Fontainebleau in Boulder


Photo by Julia Layton

The boulders at The Spot may look familiar to climbers coming in from out of town. Built by Monolithic Sculpture, Inc., The Spot’s free-standing rocks were created to replicate the look and feel of famous climbing spots like the boulders at Fontainebleau, France, about 40 miles south of Paris, and at Hueco Tanks in Texas, about 30 miles northeast of El Paso. TJ Mahlin, design manager at Monolithic, says that while designers at the company did aim to replicate the style of the rock, they didn’t try to replicate specific problems. “We’ve talked about it, but there’s too much subtlety in what the rock actually does,” he says. “You’d have finicky people saying, ‘Oh no, that’s not it. This is, like, 3 degrees off.’”
—J.L.

Opening photo courtesy Alpine Creative/Topher Donahue

Boulder Magazine Winter/Spring 2007-08
sports feature


The Great Indoors

Climbing gyms rock, with controlled conditions and ever-changing terrain

By Julia Layton

Boulder Rock Club climbing wall, Boulder ColoradoAt 9:30 a.m. on a Wednesday, the Boulder Rock Club is playing Motown. The route setters hang happily on their ropes, harnessed in, moving laterally 20 feet above the floor. They’re rearranging the neon-bright handholds on climbing walls, setting new challenges for the Rock Club’s members.

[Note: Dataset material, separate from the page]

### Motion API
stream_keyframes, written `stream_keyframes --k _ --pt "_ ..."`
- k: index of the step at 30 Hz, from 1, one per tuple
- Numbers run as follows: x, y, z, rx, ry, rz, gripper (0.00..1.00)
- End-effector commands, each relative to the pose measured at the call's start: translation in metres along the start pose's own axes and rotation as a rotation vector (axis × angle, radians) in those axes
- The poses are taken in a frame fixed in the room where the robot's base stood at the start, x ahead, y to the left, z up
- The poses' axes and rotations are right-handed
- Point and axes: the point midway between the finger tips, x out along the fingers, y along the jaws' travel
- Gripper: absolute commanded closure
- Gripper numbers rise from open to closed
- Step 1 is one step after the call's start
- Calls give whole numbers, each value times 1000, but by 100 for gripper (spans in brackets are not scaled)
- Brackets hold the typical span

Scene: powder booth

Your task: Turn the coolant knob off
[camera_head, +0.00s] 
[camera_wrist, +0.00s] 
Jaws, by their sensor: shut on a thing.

Outside, there’s a chill in the air, and the gym will start filling up by noon, even though conditions for outdoor climbing are ideal. Cold weather means no sweat to mess with your grip. Up on Flagstaff Mountain, all through the winter and early spring, you’ll find people shivering at the base of a rock, waiting their turn.

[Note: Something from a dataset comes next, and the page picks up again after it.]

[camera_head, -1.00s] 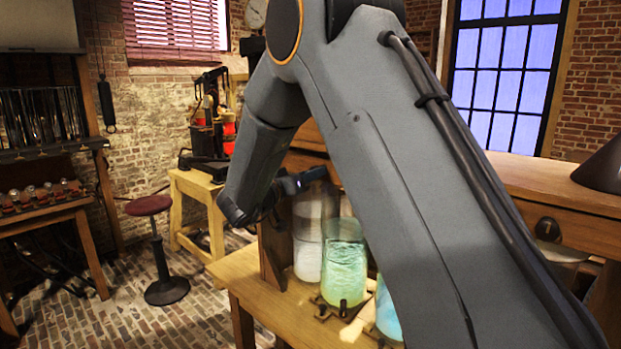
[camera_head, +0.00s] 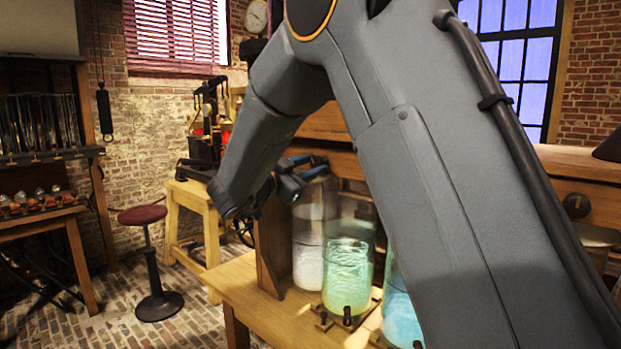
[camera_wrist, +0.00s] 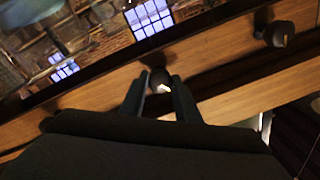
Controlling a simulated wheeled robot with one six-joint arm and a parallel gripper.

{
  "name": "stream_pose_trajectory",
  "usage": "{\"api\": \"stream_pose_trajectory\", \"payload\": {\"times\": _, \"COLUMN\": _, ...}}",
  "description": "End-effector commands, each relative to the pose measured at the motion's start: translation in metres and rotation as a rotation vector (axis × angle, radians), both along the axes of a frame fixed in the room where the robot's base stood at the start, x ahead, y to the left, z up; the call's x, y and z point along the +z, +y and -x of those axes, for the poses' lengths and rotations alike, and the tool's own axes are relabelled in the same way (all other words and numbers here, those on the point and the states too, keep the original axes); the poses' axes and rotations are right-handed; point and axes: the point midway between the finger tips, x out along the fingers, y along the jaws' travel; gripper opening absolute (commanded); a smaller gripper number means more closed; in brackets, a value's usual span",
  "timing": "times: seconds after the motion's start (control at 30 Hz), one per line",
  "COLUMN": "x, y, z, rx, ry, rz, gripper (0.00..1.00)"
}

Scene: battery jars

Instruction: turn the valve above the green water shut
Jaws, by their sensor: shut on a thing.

“I lived for the winter,” says Chris Dye of Boulder, a former full-time climber and current climbing enthusiast. “People take little heaters sometimes, and they’ll bundle up, staying warm till they can try the problem or the route.” Extreme, joint-stiffening cold is bad, but snow is a mere nuisance. If you’re climbing and it starts to snow, you’ve got a good 10 minutes to finish the route before the rock gets wet, Dye says. And there are ways to work around the snow, like throwing a tarp over a boulder so it’ll stay dry in a real storm. Dan Howley, climber and owner of The Spot Bouldering Gym, reports that a friend of his used to climb with a small acetylene torch on snowy days, drying off the holds on his way up the rock.

Who Needs Daylight?

But even hard-core climbers regularly head indoors to a climbing wall. It’s not so much a weather issue; indoor climbing is just different. It offers some things outdoor climbing can’t: fully customizable “problems” and routes, and plenty of light at all times. Most climbers do have jobs, and getting in a daylight climb in Boulder Canyon may not be an option.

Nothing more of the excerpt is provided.